Pleiades

From the Web

The high visibility of the star cluster Pleiades in the night sky has guaranteed it a special place in many cultures, both ancient and modern.

This video shows a staggeringly beautiful light and dance performance, choreographed and performed by Saya Watatani and Maki Yokoyama, and directed, with light animations produced by Nobuyuki Hanabusa and Seiya Ishii, with music by Nobuyuki Hanabusa.

In ancient Japanese traditions, the Pleiades is considered to be their ancestral home, as with many ancient, non-assimilated indigenous cultures spanning the globe such as the Indigenous peoples of the Americas, Europe, the Middle East and Asia, including the Balinese people.
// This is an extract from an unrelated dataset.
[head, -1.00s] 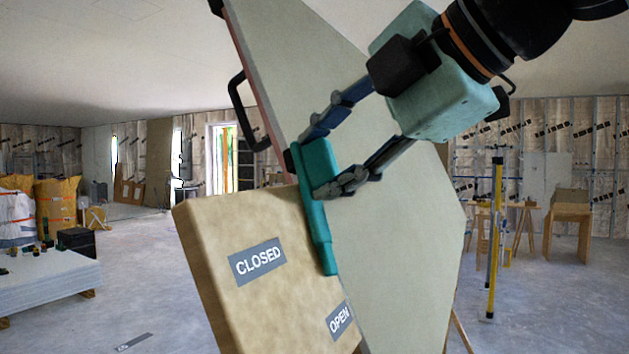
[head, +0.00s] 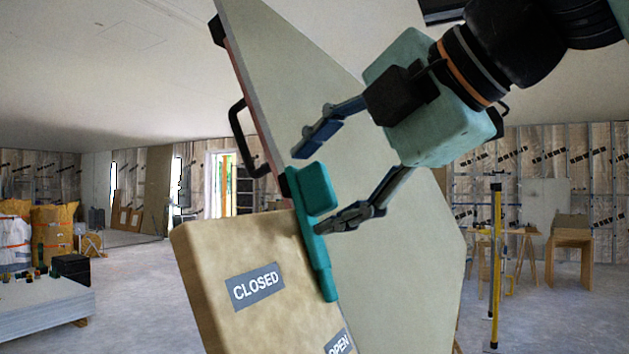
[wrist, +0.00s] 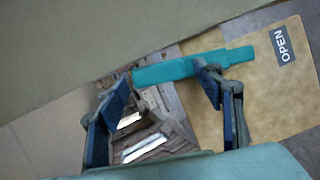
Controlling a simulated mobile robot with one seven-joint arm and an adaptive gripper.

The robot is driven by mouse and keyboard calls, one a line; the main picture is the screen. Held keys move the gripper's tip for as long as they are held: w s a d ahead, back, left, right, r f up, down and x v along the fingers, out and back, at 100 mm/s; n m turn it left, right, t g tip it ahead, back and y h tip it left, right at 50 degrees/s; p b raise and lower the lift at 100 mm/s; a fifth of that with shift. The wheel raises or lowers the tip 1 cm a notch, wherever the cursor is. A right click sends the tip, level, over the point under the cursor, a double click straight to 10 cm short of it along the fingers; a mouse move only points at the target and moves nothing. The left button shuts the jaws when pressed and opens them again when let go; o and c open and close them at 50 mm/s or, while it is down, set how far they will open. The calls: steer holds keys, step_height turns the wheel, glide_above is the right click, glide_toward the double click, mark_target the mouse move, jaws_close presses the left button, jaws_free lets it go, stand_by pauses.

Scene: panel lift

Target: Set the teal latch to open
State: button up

As told by Lawrence Blair in his book, ‘Ring of Fire’, the Balinese say that before the first human was born, the seven celestial sisters – the Nymphs of the Pleiades – using their sarongs as wings, used to descend to a sacred pool in Bali to bathe naked in the waters of the world. The prince, Raja Pala, lost on a hunting expedition, came across the pool and spied on the star nymphs. Obsessed with Siti, the youngest, he stole her sarong from the bank so that she couldn’t fly back to the stars with her startled sisters. Despite her pleas Raja Pala insisted he would only return her wings if she first bore him a child, whose eyes might always remind him of the world she came from. This child was the first human, strung between two worlds, born of a prince and a sky goddess. But before Siti returned to the stars she told Raja Pala, “You may have this child for his brief life on earth, but after that, remember, he returns to me.”

Even today, when a child cries at night, he is taken outside and shown the stars. “There is your mother,” they say, “the place we all come from and where we all return, and there is no need to weep.”

 

Bhagawati

Comments are closed.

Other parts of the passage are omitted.